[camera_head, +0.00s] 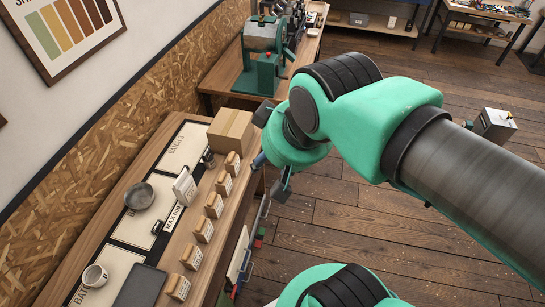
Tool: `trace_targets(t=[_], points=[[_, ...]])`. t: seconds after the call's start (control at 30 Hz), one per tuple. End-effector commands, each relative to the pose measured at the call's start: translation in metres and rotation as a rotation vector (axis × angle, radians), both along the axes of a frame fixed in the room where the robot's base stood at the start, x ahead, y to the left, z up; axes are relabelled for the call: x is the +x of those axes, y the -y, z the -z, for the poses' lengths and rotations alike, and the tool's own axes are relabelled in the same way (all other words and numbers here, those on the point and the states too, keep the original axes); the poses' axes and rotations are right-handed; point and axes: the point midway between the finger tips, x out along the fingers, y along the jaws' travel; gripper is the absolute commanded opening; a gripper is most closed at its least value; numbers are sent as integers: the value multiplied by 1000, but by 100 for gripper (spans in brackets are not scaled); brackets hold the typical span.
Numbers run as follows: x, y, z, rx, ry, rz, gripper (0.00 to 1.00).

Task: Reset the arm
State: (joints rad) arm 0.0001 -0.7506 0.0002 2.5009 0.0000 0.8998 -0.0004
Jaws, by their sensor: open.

Given request |
Ignore the images and quote every line of the listing exactly.

Reply to the task |
[camera_head, +0.00s] 
Tool: `trace_targets(t=[_], points=[[_, ...]])`. t: seconds after the call's start (control at 30 Hz), one per tuple. End-effector commands, each relative to the pose measured at the call's start: translation in metres and rotation as a rotation vector (axis × angle, radians), both along the axes of a frame fixed in the room where the robot's base stood at the start, x ahead, y to the left, z up; axes are relabelled for the call: x is the +x of those axes, y the -y, z the -z, for the poses' lengths and rotations alike, and the tool's own axes are relabelled in the same way (all other words and numbers here, those on the point and the states too, keep the original axes); the poses' axes and rotations are right-handed; point and axes: the point midway between the finger tips, x out along the fingers, y along the jaws' travel; gripper is the absolute commanded opening; a gripper is most closed at its least value; numbers are sent as integers: the value multiplied by 1000, but by 100 for gripper (spans in brackets are not scaled); brackets hold the typical span.
Numbers run as follows: x, y, z, rx, ry, rz, gripper (0.00 to 1.00).

Task: Reset the arm
State: (joints rad) arm 0.0001 -0.7506 0.0002 2.5009 0.0000 0.8998 -0.0004
Jaws, by their sensor: open.

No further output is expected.